Gaza Authorities Say Accident Involving Airdropped Aid Killed 5
The authorities in Gaza said at least five Palestinians were killed and several others were wounded on Friday after packages of humanitarian aid that had been airdropped fell on them in Gaza City.
The report, put out by the government media office and the Palestinian civil defense force, could not be immediately verified by independent sources, but if confirmed, the deaths would underscore the dangers and difficulties of relying on airdrops to get food to people facing severe hunger in northern Gaza after five months of war.
A Pentagon spokesman, Maj. Gen. Patrick S. Ryder, said the United States had carried out an airdrop on Friday, but he said all the bundles of aid that had been dropped — enough for about 11,000 meals — had landed safely.
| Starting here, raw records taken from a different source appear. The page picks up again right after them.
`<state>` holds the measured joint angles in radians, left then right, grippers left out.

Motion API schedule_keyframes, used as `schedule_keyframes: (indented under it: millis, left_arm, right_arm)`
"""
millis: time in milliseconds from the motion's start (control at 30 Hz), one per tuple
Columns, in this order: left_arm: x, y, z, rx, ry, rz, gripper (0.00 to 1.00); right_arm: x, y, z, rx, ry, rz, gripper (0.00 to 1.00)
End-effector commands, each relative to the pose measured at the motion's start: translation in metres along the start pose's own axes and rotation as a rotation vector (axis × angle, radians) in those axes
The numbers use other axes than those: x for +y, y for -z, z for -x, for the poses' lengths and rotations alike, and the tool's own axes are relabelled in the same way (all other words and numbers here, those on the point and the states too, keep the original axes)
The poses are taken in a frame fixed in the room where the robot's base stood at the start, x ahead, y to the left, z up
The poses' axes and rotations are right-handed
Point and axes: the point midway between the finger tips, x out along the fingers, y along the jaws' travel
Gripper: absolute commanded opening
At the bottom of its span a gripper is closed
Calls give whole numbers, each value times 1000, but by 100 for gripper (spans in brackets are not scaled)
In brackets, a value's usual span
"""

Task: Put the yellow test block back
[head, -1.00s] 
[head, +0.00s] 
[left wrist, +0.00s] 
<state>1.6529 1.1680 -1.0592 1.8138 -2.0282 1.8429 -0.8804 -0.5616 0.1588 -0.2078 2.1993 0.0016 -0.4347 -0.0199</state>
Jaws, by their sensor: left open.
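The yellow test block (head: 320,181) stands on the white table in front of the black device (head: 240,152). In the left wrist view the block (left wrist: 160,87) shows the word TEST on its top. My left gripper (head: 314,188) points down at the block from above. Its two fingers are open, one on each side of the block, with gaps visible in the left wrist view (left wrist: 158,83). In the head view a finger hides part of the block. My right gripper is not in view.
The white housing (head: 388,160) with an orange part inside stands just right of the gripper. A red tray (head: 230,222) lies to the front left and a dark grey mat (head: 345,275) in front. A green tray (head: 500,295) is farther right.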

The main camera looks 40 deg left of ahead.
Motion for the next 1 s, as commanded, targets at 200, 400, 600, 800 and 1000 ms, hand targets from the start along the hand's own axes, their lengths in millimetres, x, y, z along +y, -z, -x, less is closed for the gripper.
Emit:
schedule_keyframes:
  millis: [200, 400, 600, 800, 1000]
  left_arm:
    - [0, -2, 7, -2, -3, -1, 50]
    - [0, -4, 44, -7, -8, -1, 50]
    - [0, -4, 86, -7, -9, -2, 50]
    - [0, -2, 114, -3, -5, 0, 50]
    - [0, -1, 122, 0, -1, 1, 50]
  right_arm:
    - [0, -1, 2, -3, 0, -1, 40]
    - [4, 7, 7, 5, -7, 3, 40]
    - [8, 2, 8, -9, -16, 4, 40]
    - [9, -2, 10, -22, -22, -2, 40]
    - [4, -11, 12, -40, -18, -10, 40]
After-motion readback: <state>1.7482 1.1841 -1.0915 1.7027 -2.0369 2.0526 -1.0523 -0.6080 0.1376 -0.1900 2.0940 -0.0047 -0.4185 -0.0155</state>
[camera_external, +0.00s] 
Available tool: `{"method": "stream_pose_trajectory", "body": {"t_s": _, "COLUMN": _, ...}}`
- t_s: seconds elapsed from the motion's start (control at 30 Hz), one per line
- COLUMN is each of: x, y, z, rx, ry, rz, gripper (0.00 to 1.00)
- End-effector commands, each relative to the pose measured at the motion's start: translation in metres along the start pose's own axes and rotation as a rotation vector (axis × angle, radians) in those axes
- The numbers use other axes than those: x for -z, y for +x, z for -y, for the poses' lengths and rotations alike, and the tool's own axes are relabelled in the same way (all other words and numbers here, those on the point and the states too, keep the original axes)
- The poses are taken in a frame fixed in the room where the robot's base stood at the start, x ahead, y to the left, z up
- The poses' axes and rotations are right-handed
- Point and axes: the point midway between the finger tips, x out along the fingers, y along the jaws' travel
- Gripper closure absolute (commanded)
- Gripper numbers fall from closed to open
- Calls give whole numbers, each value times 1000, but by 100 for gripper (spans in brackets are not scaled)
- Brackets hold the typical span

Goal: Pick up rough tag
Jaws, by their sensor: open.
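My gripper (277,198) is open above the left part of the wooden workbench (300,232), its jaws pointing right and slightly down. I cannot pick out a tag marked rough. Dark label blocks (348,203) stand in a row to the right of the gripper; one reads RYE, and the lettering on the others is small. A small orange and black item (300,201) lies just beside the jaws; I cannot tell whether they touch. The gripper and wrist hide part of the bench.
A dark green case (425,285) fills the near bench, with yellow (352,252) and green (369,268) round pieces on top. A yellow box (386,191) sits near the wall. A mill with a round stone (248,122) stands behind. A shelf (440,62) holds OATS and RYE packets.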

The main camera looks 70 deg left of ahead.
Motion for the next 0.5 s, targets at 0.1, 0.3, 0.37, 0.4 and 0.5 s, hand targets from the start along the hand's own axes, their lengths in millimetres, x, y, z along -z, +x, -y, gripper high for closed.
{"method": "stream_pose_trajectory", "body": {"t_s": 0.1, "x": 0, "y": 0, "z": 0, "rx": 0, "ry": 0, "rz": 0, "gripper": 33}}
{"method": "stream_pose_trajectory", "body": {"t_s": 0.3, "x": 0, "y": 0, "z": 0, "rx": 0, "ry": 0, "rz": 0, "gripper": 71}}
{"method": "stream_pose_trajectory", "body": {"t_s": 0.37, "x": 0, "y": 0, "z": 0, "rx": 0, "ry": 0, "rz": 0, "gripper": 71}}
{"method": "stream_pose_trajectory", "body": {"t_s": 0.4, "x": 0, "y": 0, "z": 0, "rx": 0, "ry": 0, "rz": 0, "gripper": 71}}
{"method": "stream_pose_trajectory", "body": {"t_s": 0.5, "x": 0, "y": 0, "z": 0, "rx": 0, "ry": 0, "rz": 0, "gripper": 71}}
A video, circulating on social media and purporting to depict the incident, shows a plane releasing parachutes carrying aid packages over northern Gaza. In the clip, whose date and location were verified by The New York Times, it appears that one parachute failed to open, while multiple packages that were not attached to parachutes plummeted to the ground. In the clip, filmed near Al-Shati Camp, people can be seen running in different directions.
The government media office said in a statement that the packages fell “on the heads” of some people “as a result of landing incorrectly.” The office added that it had previously warned that a similar incident could occur during airdrops and “pose a death threat to the lives” of civilians in Gaza. Noting that some of the aid had landed in the sea or close to the Israeli border, the statement said that airdrop operations were “ineffective and not the best way to deliver aid.”
It remained unclear what country had dropped the aid packages.Besides the United States, Jordan, the United Arab Emirates, Egypt and France have done airdrops in recent weeks in an effort to stave off a greater humanitarian disaster in Gaza. U.N. officials say the threat of famine is looming over the besieged coastal strip, where aid had been trickling in by truck through two borders crossings.